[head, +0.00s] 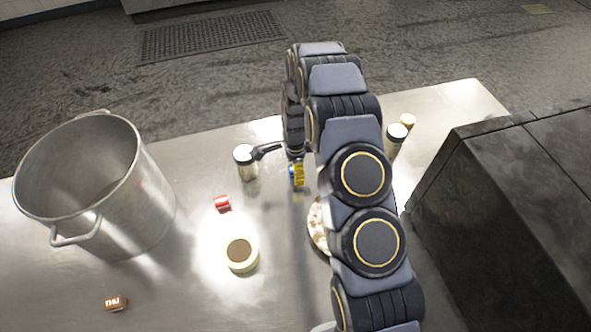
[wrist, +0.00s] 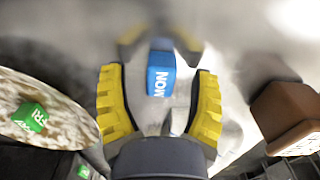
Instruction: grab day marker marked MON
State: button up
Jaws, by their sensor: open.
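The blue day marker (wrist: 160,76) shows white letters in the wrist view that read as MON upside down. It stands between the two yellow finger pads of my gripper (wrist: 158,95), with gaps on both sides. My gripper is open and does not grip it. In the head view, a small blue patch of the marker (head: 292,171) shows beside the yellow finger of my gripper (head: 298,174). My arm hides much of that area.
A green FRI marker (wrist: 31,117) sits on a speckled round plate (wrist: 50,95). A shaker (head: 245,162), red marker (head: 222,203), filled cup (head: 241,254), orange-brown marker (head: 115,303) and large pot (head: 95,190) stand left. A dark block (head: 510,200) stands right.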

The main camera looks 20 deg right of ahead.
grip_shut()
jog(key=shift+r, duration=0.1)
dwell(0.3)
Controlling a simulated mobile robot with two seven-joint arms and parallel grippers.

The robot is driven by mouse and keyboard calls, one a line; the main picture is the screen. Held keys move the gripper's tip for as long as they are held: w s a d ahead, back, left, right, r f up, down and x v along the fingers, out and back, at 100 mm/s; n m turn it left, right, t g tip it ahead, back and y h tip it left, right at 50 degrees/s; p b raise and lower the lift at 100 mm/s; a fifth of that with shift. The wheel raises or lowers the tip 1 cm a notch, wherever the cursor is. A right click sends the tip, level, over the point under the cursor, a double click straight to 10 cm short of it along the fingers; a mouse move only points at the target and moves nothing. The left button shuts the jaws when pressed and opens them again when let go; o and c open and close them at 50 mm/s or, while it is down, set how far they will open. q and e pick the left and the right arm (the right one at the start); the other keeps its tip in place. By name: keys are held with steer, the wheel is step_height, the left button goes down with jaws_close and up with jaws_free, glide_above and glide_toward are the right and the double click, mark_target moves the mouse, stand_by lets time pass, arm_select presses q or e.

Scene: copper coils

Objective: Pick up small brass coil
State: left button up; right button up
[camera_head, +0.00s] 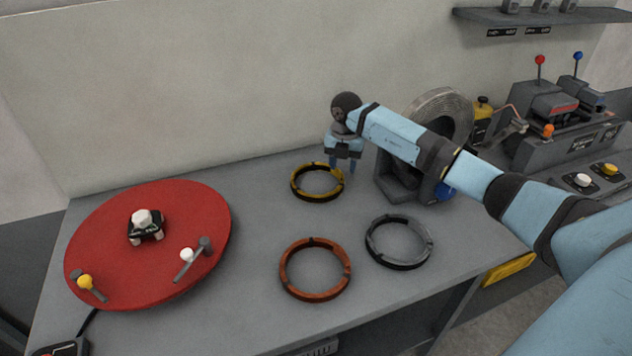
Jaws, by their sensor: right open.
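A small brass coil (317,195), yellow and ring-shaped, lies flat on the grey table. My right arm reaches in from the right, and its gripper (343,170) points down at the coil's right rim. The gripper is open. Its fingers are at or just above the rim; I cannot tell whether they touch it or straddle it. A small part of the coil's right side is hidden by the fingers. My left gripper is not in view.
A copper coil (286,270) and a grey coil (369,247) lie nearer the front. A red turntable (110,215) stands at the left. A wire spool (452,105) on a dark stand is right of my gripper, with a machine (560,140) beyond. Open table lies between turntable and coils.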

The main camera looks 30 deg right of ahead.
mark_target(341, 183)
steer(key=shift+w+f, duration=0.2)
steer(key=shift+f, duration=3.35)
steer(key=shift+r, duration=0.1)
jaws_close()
···
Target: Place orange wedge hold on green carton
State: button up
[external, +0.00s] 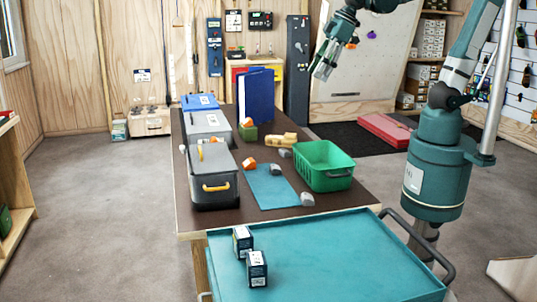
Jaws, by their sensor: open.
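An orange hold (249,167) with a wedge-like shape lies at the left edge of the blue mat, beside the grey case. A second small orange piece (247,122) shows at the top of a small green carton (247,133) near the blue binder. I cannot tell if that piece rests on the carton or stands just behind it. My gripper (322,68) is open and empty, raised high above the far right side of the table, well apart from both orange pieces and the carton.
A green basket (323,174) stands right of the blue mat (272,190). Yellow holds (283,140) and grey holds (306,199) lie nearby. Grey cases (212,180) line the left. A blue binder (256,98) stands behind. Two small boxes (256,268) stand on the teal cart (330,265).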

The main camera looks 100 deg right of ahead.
···
→ **Aim of the task**: Your task is to transcribe exactly the lines starting at the line that contains "Scene: copper coils" and ending at the line that contains "[camera_head, +0.00s]", both included. Leave out the pictures.

→ **Complete output**:
Scene: copper coils

Objective: Pick up small brass coil
State: left button up; right button up
[camera_head, +0.00s] 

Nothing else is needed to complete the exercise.